Records of robot episodes.
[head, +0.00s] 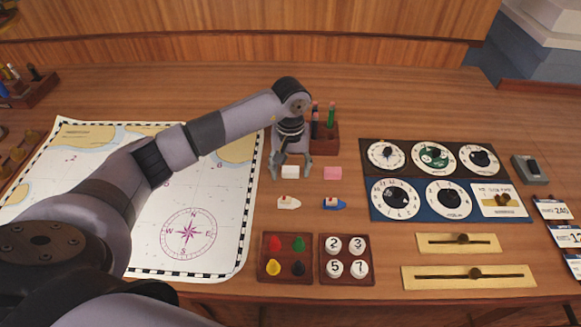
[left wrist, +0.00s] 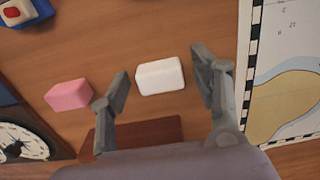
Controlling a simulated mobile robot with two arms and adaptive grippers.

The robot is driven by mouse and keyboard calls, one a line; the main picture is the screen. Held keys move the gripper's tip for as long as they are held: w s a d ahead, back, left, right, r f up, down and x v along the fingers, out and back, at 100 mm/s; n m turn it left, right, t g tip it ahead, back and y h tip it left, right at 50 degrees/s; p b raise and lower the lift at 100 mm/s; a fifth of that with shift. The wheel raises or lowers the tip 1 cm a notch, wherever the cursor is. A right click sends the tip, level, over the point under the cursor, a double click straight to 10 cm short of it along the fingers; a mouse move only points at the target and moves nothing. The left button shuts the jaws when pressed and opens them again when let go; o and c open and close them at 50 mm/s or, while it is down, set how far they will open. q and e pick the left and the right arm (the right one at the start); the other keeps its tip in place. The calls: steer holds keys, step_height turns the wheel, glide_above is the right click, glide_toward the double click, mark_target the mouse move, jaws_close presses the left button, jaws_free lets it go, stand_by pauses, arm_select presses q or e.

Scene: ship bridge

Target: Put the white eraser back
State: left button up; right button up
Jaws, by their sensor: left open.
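The white eraser (head: 290,172) lies on the wooden table just right of the chart, beside the pink eraser (head: 333,173). My left gripper (head: 290,174) is over the white eraser with its fingers apart. In the left wrist view, the white eraser (left wrist: 160,77) lies between the open fingers of the left gripper (left wrist: 163,88), apart from both. The pink eraser (left wrist: 68,94) lies outside the fingers there. I cannot tell the gap between the fingertips and the table. My right gripper is not in view.
A wooden holder with markers (head: 325,138) stands right behind the gripper. Two small boats, white (head: 289,203) and blue (head: 334,204), lie in front. The chart (head: 225,225) is at left. Peg trays (head: 286,279) and a dial panel (head: 440,160) are near.

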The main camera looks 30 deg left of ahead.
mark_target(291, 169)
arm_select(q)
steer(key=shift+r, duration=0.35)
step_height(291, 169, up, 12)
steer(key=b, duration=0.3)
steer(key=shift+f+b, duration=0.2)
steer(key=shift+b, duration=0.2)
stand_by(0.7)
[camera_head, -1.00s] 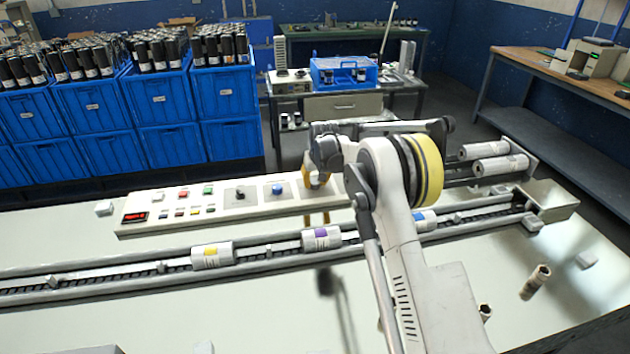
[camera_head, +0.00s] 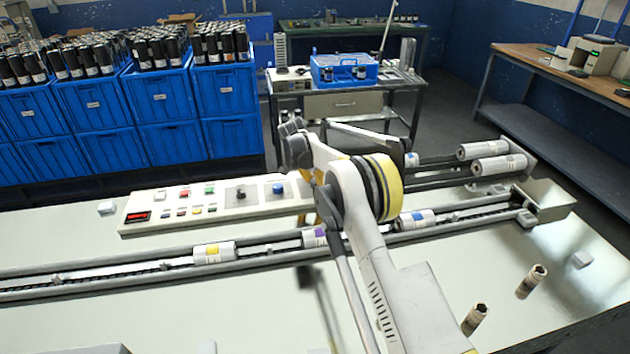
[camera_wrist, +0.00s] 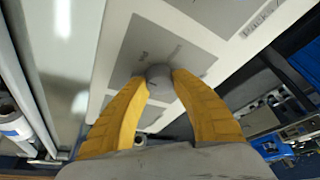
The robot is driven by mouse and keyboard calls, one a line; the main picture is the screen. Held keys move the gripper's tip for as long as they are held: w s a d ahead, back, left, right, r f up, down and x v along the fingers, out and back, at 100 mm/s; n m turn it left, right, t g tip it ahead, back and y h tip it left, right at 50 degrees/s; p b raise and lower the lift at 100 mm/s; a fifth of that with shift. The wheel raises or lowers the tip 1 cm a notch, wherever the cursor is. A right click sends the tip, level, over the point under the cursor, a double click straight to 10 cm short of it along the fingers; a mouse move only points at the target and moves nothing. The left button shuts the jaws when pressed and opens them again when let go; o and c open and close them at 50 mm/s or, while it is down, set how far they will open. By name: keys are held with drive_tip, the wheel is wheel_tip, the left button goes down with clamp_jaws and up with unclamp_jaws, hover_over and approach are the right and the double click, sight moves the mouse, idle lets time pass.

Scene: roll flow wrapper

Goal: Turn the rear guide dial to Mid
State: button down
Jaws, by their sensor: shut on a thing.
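My gripper (camera_wrist: 160,85) is shut on a round grey dial (camera_wrist: 159,73) on a grey plate (camera_wrist: 190,45) in the wrist view. The yellow fingers press on its two sides. Small markings stand around the dial, but I cannot read them or tell where it points. In the head view my gripper (camera_head: 305,205) is at the right part of the white control panel (camera_head: 150,222), and my arm hides the held dial. A black dial (camera_head: 240,194) and a blue dial (camera_head: 278,189) show to its left, apart from my gripper.
The panel also carries several coloured buttons (camera_head: 196,200) and a red display (camera_head: 137,216). In front runs a conveyor (camera_head: 120,272) with yellow-, purple- and blue-marked rolls (camera_head: 214,252). Blue crates (camera_head: 165,100) stand behind. The front tabletop (camera_head: 230,310) is mostly clear.

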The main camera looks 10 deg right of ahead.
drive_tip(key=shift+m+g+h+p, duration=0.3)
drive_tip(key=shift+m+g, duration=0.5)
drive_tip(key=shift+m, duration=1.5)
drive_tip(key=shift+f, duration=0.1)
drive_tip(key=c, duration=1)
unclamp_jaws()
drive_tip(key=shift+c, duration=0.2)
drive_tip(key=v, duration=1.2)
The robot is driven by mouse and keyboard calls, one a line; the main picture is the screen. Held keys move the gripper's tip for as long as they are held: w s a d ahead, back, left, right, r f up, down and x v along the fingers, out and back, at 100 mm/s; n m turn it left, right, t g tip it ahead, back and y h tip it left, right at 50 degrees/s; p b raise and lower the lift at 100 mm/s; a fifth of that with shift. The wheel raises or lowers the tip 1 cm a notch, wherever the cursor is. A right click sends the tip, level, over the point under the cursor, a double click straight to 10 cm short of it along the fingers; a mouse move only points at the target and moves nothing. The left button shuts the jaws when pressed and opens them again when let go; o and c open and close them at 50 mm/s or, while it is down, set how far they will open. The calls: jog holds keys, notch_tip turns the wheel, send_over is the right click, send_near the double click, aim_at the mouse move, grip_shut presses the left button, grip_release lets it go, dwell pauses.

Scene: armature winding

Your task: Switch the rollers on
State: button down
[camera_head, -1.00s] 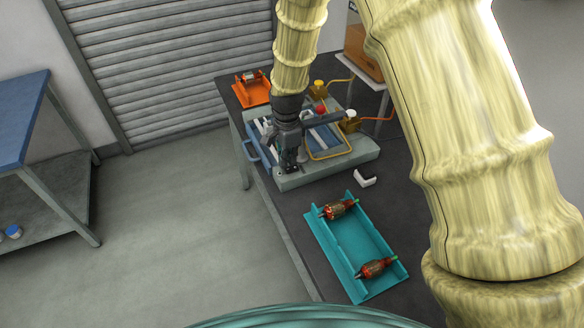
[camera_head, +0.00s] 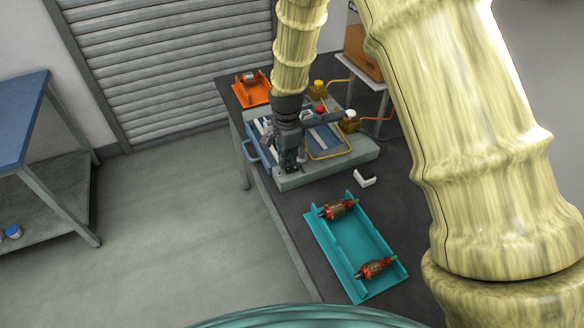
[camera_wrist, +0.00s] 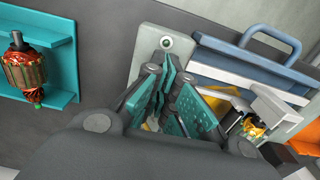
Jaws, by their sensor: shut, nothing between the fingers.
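The roller machine (camera_head: 345,160) stands on the dark table, with a pale base, a blue frame with a handle (camera_head: 250,149), and a yellow-framed guard. In the wrist view, a small round pale button or knob (camera_wrist: 167,42) sits on the corner of the machine's pale base plate (camera_wrist: 148,50). My gripper (camera_head: 290,168) is low over the front left corner of the base. In the wrist view its fingertips (camera_wrist: 168,78) are shut and empty, just short of the round part. I cannot tell whether they touch the plate. The rollers are partly hidden by my arm and gripper.
A teal tray (camera_head: 357,243) with two armatures lies in front of the machine. A small white and black block (camera_head: 365,177) sits between them. An orange holder (camera_head: 251,96) with an armature is behind, left. A red button (camera_head: 320,109) shows behind my gripper.

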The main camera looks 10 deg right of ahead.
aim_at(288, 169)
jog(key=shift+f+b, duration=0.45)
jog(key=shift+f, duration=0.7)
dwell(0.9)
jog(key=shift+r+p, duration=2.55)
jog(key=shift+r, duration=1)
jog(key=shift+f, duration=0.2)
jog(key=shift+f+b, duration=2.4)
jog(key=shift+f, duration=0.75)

Exercise description. Copy every line of the data that holds the string "Scene".

Task output.
Scene: ship bridge
Scene: roll flow wrapper
Scene: armature winding

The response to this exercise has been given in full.